Pessimista antropológico moderado me confesso. Rousseau não tinha razão nenhuma, perdoem-me a imodéstia. De entre as correntes antagónicas pelas quais somos percorridos, prevalece, como regra, o mal, o desejo de amesquinhar, a inveja, a intriga, a pequenez. Somos, em geral, almas pequenas. Todavia, em certos momentos, somos capazes de gestos com um significado imenso, lambemos as nossas feridas e as dos outros, damos a vida, amamos no sentido mais puro da palavra, desligado de todo e qualquer egoísmo, ou melhor, pelo prazer egoísta de sermos amados e de nos sentirmos bem com o bem que vamos fazendo.
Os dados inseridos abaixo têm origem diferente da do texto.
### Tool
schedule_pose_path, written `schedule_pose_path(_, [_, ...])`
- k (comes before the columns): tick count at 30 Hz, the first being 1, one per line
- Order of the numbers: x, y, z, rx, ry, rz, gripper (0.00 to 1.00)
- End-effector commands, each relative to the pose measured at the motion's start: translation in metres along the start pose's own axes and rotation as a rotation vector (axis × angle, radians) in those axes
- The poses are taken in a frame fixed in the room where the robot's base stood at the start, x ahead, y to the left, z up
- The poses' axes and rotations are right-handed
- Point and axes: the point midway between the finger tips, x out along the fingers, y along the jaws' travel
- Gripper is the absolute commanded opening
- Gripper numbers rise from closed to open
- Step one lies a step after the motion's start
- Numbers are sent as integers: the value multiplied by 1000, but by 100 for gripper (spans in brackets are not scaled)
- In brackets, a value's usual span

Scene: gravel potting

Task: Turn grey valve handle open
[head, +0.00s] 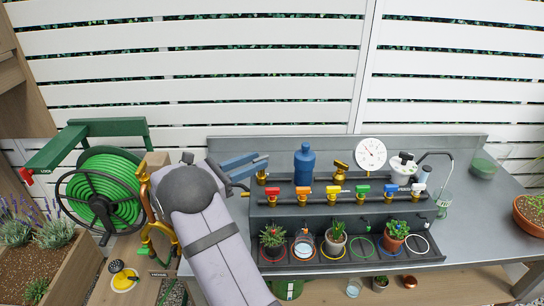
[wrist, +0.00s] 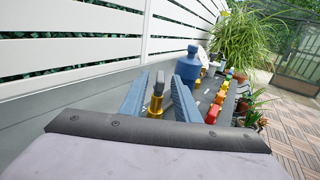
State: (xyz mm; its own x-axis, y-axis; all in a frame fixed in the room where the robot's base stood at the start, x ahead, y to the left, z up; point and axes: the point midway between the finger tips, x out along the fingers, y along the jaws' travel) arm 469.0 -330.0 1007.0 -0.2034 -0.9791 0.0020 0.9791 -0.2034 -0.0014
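My gripper (head: 256,166) is at the left end of the grey bench's pipework. In the wrist view its two blue fingers (wrist: 160,80) stand apart. A brass valve (wrist: 155,106) with a slim dark grey handle (wrist: 159,84) shows between them, with a visible gap on each side. No finger appears to touch the handle. In the head view the brass valve body (head: 262,179) sits just below the fingertips. The handle is hard to make out there against the fingers.
A blue bottle (head: 305,164), another brass fitting (head: 341,171) and a white dial (head: 371,152) stand to the right. A front pipe carries several coloured valves, including a red one (head: 271,193). Potted plants (head: 337,237) stand below. A green hose reel (head: 103,185) is at left.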

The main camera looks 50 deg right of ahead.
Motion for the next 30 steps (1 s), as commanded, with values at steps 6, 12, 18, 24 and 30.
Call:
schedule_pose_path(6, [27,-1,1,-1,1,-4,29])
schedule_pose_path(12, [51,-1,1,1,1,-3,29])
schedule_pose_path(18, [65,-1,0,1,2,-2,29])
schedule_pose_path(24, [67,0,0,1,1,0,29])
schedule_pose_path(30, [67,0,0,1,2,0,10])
Não é este o resultado de um quadro nefasto de vida, de sofrimentos atrozes diversos de qualquer comum mortal, mas uma atitude perante os dias que permite compreender melhor o outro, ainda que ele/ela nos esteja a prejudicar. E nós a darmos fé. A encaixarmos nas categoriais intelectuais e emocionais aquele comportamento. Uma espécie de psicanálise do outro que tão útil se torna quando, para além da compreensão, o/a temos de desarmar.
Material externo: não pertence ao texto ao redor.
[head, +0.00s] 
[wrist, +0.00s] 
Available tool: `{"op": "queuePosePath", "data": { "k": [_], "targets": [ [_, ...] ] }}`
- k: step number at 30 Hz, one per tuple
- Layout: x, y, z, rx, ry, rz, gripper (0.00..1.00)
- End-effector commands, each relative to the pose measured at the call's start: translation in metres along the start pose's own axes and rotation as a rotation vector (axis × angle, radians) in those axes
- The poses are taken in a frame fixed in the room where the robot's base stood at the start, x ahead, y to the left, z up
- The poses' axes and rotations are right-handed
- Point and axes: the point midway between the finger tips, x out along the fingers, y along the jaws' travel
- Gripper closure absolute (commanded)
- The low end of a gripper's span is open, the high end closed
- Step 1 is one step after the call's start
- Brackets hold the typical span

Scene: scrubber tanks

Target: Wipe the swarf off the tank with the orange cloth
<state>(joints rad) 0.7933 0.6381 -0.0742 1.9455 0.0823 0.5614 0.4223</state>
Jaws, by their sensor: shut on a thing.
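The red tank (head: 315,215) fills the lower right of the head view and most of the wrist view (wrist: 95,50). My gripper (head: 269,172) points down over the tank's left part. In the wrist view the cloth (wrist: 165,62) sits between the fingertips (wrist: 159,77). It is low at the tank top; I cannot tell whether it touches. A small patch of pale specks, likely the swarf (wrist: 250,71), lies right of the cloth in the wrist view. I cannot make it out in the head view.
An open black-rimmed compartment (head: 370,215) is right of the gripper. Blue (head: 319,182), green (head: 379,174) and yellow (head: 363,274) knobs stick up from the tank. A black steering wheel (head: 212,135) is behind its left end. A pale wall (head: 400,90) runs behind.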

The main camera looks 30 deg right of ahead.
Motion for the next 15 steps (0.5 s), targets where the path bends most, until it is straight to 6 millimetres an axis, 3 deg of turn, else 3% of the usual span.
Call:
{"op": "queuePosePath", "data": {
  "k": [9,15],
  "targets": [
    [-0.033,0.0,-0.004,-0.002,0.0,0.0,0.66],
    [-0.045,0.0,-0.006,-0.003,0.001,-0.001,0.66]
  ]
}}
É por via desse pessimismo antropológico moderado que viver todos os dias vai sendo suportável, exacto como é – mesmo hoje um lugar-comum – que ninguém vive mesmo todos os dias. Por certo esta verificação entronca no que entendemos por “viver”. Será algo mais que respirar, dormir, comer, satisfazer outras necessidades básicas. Será actuar sobre o mundo, ainda que à escala do nosso quintal, para partirmos e voltarmos a dar, ainda que, no fim do dia, tudo fique na mesma. E esta habilidade, por limitação humana, é absolutamente impossível de ser exercitada sem excepção todos os dias. Dirão os optimistas que estes espaços são essenciais para retemperar forças para, depois, saltarmos mais longe, numa espécie de pausa antropológica. É o mal dos optimistas: vêem tudo a cores garridas e, por isso, arriscam-se a maiores dores. Sim, é verdade: são mais corajosos, por abrirem o peito às balas, sabendo que irão sobreviver. Os outros, enfim, menos bafejados por essa “coragem” ou antropologicamente mais realistas, esperam menos para a pancada ser menor.

Questão de perspectiva, dir-se-á. Por certo. Mas que o cérebro e a racionalização são os principais responsáveis pela maior parte dos pensamentos negros é um dado adquirido. Numa próxima alteração ao mapa judiciário lutarei pela criação de um tribunal em que esse órgão malvado seja julgado. E condenado à pena capital. O problema é que o condenado, ao ouvir o acórdão, talvez atirasse com o “capital” de Marx e o cortejo de acontecimentos supervenientes. Não vejo solução: o cérebro é mesmo o órgão mais tramado do corpo humano. E os Lobo Antunes sabiam e sabem disso.